------ Given entries ------
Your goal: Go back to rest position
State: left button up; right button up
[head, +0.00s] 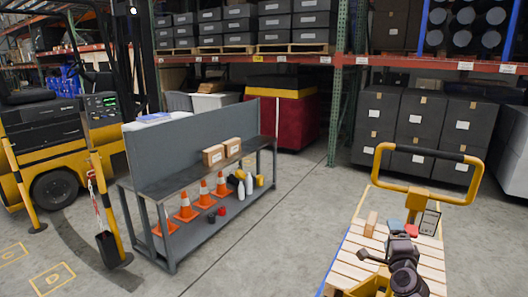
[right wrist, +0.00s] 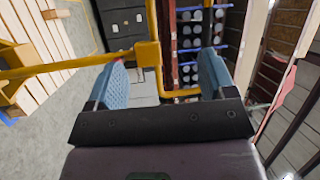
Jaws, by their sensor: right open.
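My right gripper (head: 400,240) is low at the right of the head view, in front of the yellow-handled cart and over its slatted wooden deck. In the right wrist view my right gripper (right wrist: 162,75) has its two blue fingers wide apart, with nothing held between them. The yellow cart handle (right wrist: 50,70) passes behind the fingers in that view; whether it touches them I cannot tell. My left gripper is in neither view.
The cart's yellow handle (head: 433,153) rises above its wooden deck (head: 352,262). A grey bench (head: 172,247) holds small boxes, cones and bottles. A yellow forklift (head: 50,150) stands left. Stacked black totes (head: 412,125) stand behind. The floor between bench and cart is clear.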

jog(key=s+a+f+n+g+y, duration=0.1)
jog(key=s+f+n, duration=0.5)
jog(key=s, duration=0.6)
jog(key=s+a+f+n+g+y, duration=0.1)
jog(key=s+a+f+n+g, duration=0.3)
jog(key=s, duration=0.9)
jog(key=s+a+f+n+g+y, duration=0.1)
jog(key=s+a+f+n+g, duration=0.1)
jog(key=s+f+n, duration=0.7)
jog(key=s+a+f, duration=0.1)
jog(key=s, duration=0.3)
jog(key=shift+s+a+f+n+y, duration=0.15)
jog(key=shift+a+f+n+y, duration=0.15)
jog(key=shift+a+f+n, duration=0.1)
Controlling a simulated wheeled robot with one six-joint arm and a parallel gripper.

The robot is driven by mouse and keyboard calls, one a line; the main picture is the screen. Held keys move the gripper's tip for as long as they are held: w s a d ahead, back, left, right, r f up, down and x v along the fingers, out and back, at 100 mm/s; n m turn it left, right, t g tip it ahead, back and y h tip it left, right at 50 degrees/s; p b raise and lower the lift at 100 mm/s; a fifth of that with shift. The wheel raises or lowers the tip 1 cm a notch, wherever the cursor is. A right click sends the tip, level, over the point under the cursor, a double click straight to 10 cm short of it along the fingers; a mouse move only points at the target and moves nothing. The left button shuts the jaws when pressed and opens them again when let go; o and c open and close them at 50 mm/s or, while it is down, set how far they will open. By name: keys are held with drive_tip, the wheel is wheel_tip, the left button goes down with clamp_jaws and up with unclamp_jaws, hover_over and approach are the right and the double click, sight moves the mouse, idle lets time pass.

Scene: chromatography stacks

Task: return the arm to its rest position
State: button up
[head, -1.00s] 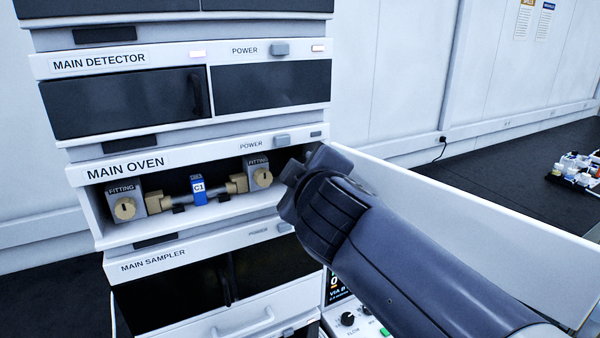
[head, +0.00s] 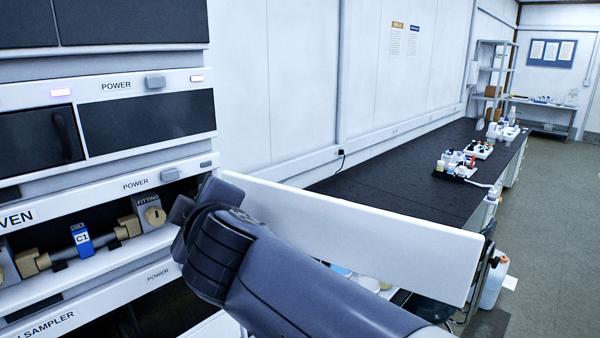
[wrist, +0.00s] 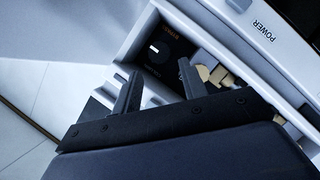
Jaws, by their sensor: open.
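My gripper (wrist: 158,92) is open in the wrist view, with two dark fingers apart and nothing between them. Beyond the fingers is the main oven's open front (wrist: 190,22), with a dark knob and tan fittings partly hidden by a finger. In the head view my arm reaches up from the bottom, and its end is at the right edge of the main oven (head: 130,188). The fingertips are hard to make out there. Inside the oven, a blue column labelled C1 (head: 81,240) sits between tan fittings, apart from my gripper.
The oven's open white door (head: 370,238) stands out to the right, just behind my arm. A dark bench (head: 380,185) with bottle trays (head: 458,165) runs along the wall. Floor (head: 555,230) is clear at the far right.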

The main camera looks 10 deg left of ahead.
------
Required work :: Quote every line of the records above exactly; no picture is to be copied.

Finished answer ::
Your goal: Go back to rest position
State: left button up; right button up
[head, +0.00s] 
[right wrist, +0.00s] 
Jaws, by their sensor: right open.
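My right gripper (head: 400,240) is low at the right of the head view, in front of the yellow-handled cart and over its slatted wooden deck. In the right wrist view my right gripper (right wrist: 162,75) has its two blue fingers wide apart, with nothing held between them. The yellow cart handle (right wrist: 50,70) passes behind the fingers in that view; whether it touches them I cannot tell. My left gripper is in neither view.
The cart's yellow handle (head: 433,153) rises above its wooden deck (head: 352,262). A grey bench (head: 172,247) holds small boxes, cones and bottles. A yellow forklift (head: 50,150) stands left. Stacked black totes (head: 412,125) stand behind. The floor between bench and cart is clear.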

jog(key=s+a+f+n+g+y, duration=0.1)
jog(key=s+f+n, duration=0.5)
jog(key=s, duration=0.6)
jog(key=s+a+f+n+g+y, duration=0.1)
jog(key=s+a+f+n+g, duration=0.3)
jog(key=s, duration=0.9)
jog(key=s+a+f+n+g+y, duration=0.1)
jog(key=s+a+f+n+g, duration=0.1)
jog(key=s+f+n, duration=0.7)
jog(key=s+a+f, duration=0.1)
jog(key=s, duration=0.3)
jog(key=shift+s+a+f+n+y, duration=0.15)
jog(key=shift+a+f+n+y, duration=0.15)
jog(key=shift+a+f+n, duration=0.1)
Controlling a simulated wheeled robot with one six-joint arm and a parallel gripper.

The robot is driven by mouse and keyboard calls, one a line; the main picture is the screen. Held keys move the gripper's tip for as long as they are held: w s a d ahead, back, left, right, r f up, down and x v along the fingers, out and back, at 100 mm/s; n m turn it left, right, t g tip it ahead, back and y h tip it left, right at 50 degrees/s; p b raise and lower the lift at 100 mm/s; a fifth of that with shift. The wheel raises or lowers the tip 1 cm a notch, wherever the cursor is. A right click sends the tip, level, over the point under the cursor, a double click straight to 10 cm short of it along the fingers; a mouse move only points at the target and moves nothing. The left button shuts the jaws when pressed and opens them again when let go; o and c open and close them at 50 mm/s or, while it is down, set how far they will open. By name: keys are held with drive_tip, the wheel is wheel_tip, the left button goes down with clamp_jaws and up with unclamp_jaws, hover_over and approach are the right and the double click, sight moves the mouse, idle lets time pass.

Scene: chromatography stacks

Task: return the arm to its rest position
State: button up
[head, -1.00s] 
[head, +0.00s] 
[wrist, +0.00s] 
Jaws, by their sensor: open.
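My gripper (wrist: 158,92) is open in the wrist view, with two dark fingers apart and nothing between them. Beyond the fingers is the main oven's open front (wrist: 190,22), with a dark knob and tan fittings partly hidden by a finger. In the head view my arm reaches up from the bottom, and its end is at the right edge of the main oven (head: 130,188). The fingertips are hard to make out there. Inside the oven, a blue column labelled C1 (head: 81,240) sits between tan fittings, apart from my gripper.
The oven's open white door (head: 370,238) stands out to the right, just behind my arm. A dark bench (head: 380,185) with bottle trays (head: 458,165) runs along the wall. Floor (head: 555,230) is clear at the far right.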

The main camera looks 10 deg left of ahead.

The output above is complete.